● **What to do**
Leave out the pictures and print only the lines from the one with "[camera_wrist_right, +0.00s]" through the one with "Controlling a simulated", exactly as they are.

/---

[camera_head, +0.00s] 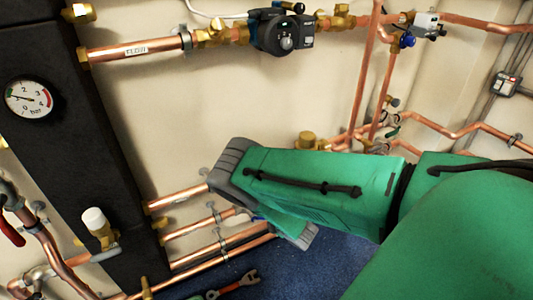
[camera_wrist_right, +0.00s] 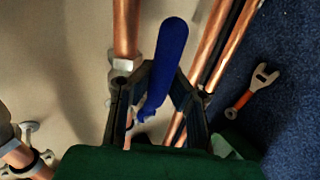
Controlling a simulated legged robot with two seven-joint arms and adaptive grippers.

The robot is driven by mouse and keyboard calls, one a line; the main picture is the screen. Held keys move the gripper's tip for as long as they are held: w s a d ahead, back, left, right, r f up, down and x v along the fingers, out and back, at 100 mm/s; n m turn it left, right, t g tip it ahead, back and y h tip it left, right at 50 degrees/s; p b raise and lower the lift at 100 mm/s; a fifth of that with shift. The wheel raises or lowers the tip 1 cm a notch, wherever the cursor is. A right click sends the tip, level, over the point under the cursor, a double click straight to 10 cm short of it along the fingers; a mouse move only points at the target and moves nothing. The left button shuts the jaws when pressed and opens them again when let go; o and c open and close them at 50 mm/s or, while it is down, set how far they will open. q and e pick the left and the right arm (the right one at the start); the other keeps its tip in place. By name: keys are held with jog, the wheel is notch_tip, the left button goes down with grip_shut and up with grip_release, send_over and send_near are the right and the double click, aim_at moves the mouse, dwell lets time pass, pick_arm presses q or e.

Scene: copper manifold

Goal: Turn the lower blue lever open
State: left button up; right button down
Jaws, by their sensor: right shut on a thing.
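The blue lever (camera_wrist_right: 169,52) stands out in the right wrist view, running up and slightly right from between my fingers. My right gripper (camera_wrist_right: 163,80) is shut on it, with one dark finger on each side. In the head view my green right arm comes in from the right and covers most of the lever; only a small bit of blue shows by the lower copper pipes. My right fingers are hidden there. The valve body under the lever is mostly hidden. My left gripper is in neither view.
Several copper pipes (camera_head: 220,255) run beside the lever, close to my fingers. A wrench (camera_wrist_right: 255,92) lies on the blue floor (camera_wrist_right: 290,125). A dark column with a pressure gauge (camera_head: 28,98) stands at left. A pump (camera_head: 283,35) and another blue valve handle (camera_head: 408,40) sit higher up.

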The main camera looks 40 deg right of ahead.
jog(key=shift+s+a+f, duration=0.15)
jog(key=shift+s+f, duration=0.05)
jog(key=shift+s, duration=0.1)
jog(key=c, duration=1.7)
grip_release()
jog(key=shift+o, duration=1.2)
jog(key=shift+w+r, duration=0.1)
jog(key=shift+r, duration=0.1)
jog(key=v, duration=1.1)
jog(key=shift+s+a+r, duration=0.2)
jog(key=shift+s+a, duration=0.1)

\---

● **The completed task**
[camera_wrist_right, +0.00s] 
Controlling a simulated legged robot with two seven-joint arms and adaptive grippers.

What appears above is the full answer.